Mirages and total internal reflection

Total internal reflection is easy to demonstrate with the aid of an underwater lamp. If an observer stands above the surface of the water in such a position that light rays from the lamp must strike the boundary between the water and the air at an angle greater than the critical angle in order to reach his eye, he will be unable to see the lamp. The light rays traveling in his direction will never leave the water; they will be reflected from the surface of separation between the water and the air.

 

Mirages are examples of total internal reflection. The conditions most likely to produce a mirage in the desert would be a layer of hot air lying immediately above the ground with cooler air above it (this is quite usual during the day because the ground becomes so hot). Light rays from a distant object, e.g. a tree, would travel in a straight line through the cool air to an observer's eye. But other light rays from the tree would travel toward the ground and come in contact with the surface of separation between the cool and the hot air with their different optical densities. The rays which struck this surface very obliquely (at an angle greater than the critical angle) would be reflected upward again and thus reach the observer's eye. In this way the observer would see the distant tree not only upright but also inverted as though mirrored in a pool of water. You can see a similar effect on heated roads during the summer. The reflection of the sky and clouds appears just above the surface of the road as though mirrored in a pool of water. This is known as an inferior mirage.

 


Superior mirages

More spectacular mirages are the type sometimes seen at sea.
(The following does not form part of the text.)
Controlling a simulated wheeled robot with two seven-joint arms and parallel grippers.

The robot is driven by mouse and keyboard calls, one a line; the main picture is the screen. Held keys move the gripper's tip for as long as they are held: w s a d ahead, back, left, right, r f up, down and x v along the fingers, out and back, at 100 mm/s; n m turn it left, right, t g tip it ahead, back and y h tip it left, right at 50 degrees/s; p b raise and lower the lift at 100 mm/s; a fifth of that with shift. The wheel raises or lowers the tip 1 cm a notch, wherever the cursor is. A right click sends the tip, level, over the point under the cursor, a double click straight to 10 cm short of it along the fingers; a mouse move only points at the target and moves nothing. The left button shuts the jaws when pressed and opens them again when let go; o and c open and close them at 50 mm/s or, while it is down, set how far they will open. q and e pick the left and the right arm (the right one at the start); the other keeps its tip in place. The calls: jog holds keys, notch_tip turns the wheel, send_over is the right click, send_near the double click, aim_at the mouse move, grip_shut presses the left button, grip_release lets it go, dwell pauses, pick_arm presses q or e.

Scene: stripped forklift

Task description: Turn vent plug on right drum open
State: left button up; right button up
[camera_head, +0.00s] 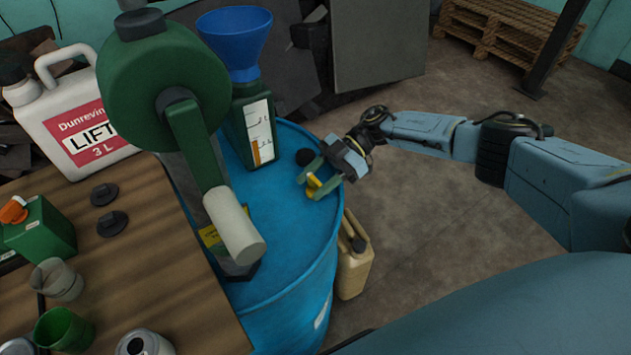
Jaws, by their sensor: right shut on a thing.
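The blue drum (285,235) stands in the middle of the head view, to the right of the wooden bench. A yellow vent plug (314,184) is on the right part of its top. My right gripper (316,184) comes in from the right and is shut on the yellow plug, with its green fingers on either side of it. The fingers partly hide the plug, and I cannot tell how far it is turned. A dark round cap (305,157) is on the drum top just beyond the fingers. My left gripper is not in view.
A green hand-crank pump (165,75) rises left of the gripper, its pale handle (235,228) over the drum. A green jug with a blue funnel (236,40) stands at the drum's back. The bench (150,260) holds several containers. A beige can (354,262) stands beside the drum.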

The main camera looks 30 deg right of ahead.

They may take the form of a ship floating in the air, or the lights of a distant city shining in the sky. The conditions needed to produce this kind of mirage (superior mirage) are exactly opposite to those needed in the previous case. It requires a thick layer of cold air lying above the surface of the sea with warmer air above it. The light rays from the ship which travel upward and strike the surface of separation between the cold and warm air at an angle greater than the critical angle are reflected back into the eye of the distant observer. In this way an observer may see a ship mirrored in the sky, though the actual ship may be out of sight, hidden by the curve of the Earth.